|||||A Painter Passing Through by Gordon Lightfoot||]|
I will be doing a wedding next Saturday for a faithful couple (well, at least the bride), and she sent me an e-mail earlier this week that said the following, among other things:
"We... read the vows, and we are wondering why the female part includes "obey", but the male part does not include that. I'm a bit too independent to say that, and T-- agreed he would be uncomfortable with me saying it, but not him. So, we would both like to say the "obey" part, or neither of us. Maybe you do automatically make them the same, but I just want to make sure. Afterall, it's not 1950... :) "
I responded to this with the following (I thought I had covered this in "pre-marital counseling"):
I apologize in advance for the long response. I understand your concern about the word "obey" in the vows for the woman. It does indeed go against the grain of what is commonly promoted in our society. Give me a chance to explain why it is that way. The reason that "obey" is in the vows for the woman, but not the man, is rooted in the passage from Ephesians 5:21-33. You see, in the Christian teaching on marriage, the relationship between the man and the woman is a picture or image of the relationship between Christ and His Church. As you know, Christ is the head of the Church (His Bride) and the Church is to submit to or obey the Word of Christ. St. Paul draws this connection in the Ephesians 5 passage, and there is also more imagery of Christ as the groom and the Church as the Bride in the book of Revelation. Therefore in marriage, the husband is considered the head (not only of the wife, but of the household), so the wife is to submit to him as the Church submits to Christ.

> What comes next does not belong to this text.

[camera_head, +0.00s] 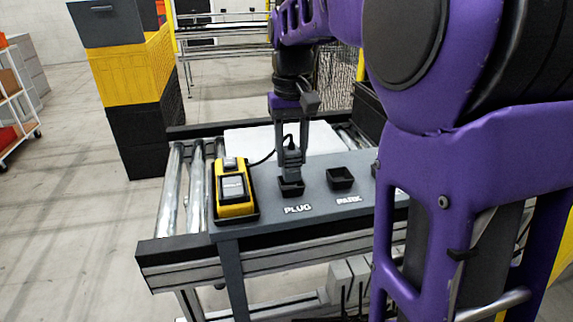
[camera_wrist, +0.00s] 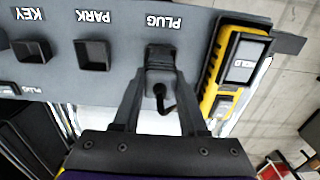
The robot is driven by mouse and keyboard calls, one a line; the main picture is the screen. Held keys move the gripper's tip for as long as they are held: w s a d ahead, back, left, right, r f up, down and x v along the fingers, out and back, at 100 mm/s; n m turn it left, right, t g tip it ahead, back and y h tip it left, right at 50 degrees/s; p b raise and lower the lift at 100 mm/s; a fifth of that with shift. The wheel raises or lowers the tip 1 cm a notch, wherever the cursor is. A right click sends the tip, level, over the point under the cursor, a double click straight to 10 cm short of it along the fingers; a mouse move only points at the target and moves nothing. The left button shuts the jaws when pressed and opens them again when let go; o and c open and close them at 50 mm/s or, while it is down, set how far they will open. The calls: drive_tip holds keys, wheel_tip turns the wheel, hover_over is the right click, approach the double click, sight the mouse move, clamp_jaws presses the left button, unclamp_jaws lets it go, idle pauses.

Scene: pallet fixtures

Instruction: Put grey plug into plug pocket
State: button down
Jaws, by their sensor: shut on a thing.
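My gripper (camera_head: 289,150) points down over the fixture board and is shut on the grey plug. In the wrist view the grey plug (camera_wrist: 160,76) sits between my two fingers, with a black cable curving off its back to the right. The plug pocket (camera_head: 291,188), a black square cup behind the PLUG label, is directly under the plug. The plug's lower end meets the mouth of the pocket (camera_wrist: 160,49). The fingers and plug hide much of the pocket's inside, so I cannot tell how deep the plug sits.
A yellow and black device (camera_head: 235,189) stands left of the pocket, with the cable running to it. The empty park pocket (camera_head: 340,178) is to the right. A key pocket (camera_wrist: 32,52) shows in the wrist view. The board (camera_head: 265,222) lies on a roller conveyor.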

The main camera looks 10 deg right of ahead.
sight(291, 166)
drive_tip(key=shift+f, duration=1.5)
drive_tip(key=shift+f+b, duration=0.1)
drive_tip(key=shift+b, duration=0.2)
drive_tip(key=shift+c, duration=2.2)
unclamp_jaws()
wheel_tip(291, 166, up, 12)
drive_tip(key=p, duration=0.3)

Of course, the husband is also supposed to love his wife as Christ loved the Church (unconditionally, and to the point of even dying for her if need be). The kind of "headship" the husband has is rooted in love, just as the submission of the wife is rooted in love. The husband being the head is not some kind of "lord it over" the wife kind of position, because then it wouldn't be done in love. There is mutual love and submission, but the husband is the primary head. This is often called "the order of creation" as man was created first and then woman. God creates order in our earthly society.
Now I know this isn't popular or well-understood in our more "democratic" times. However, as Christians we are to submit to God's Word and conform ourselves to Him, instead of trying to conform his Word to our thoughts and opinions. It is not easy, but it is what we are called to do, which is why the vows are the way they are. God's Word is the same now as it was in 1950, 950, and will be in 3250 (if the world is still here by then). Just because we float further away from it and become more rebellious, it does not change. As a pastor in the Lutheran Church (Missouri Synod) I am bound to use an order of marriage that has been approved by our synod. I can give you one other option. You can use either the vows that I already gave you, or the ones listed below. The vows listed below have been approved by our synod for inclusion in a new hymnal that is coming out this year. They do seem to reflect the language of Ephesians 5 a bit better. Here they are:
"P Name of bridegroom , will you have this woman to be your wedded wife, to live together in the holy estate of matrimony as God ordained it? Will you nourish and cherish her as Christ loved His body the Church, giving Himself up for her? Will you love, honor, and keep her in sickness and in health, and forsaking all others remain united to her alone, as long as you both shall live? Then say: I will.
R I will. [Eph. 5:29]
1. The pastor asks the bride:
P Name of bride , will you have this man to be your wedded husband, to live together in the holy estate of matrimony as God ordained it? Will you submit to him as the Church submits to Christ? Will you love, honor, and keep him in sickness and in health, and forsaking all others remain united to him alone, as long as you both shall live? Then say: I will. [Eph. 5:24]
R I will."
If you would like, we can use these vows. I strongly think that the "obey" or "submit" language must be included in the vows for biblical, theological reasons. The husband and wife each have a different vocation (calling) in a marriage. If you take out the submit/obey language, you are, in a sense, giving both the man and the woman the vocation of husband. If you have both of them use the submit/obey language, you are, in a sense, making both of them the wife. It is because, in our times, that we see both sexes or genders as interchangeable that we have widespread confusion about what marriage is (leading to some seeing no problem with gay marriage).
If you still have any concerns or questions about this, I would be glad to discuss it further. I hope this answers your questions and makes sense. I would be more than happy to clarify.
I hope this was clear. If anyone thinks I am offbase, please let me know. Anyway, I was worried that I would receive a hostile response, but this morning I received this message from the woman:
"Thank you so much for the great response. Now that I know the meaning behind it, which I'm ashamed to admit I never knew, I definitely want to keep them the same. I prefer the traditional version, rather than the newer one. I really appreciate you going through that with me, and I have a new respect for the vows in a way I never did before."
Sometimes people do hear your teaching.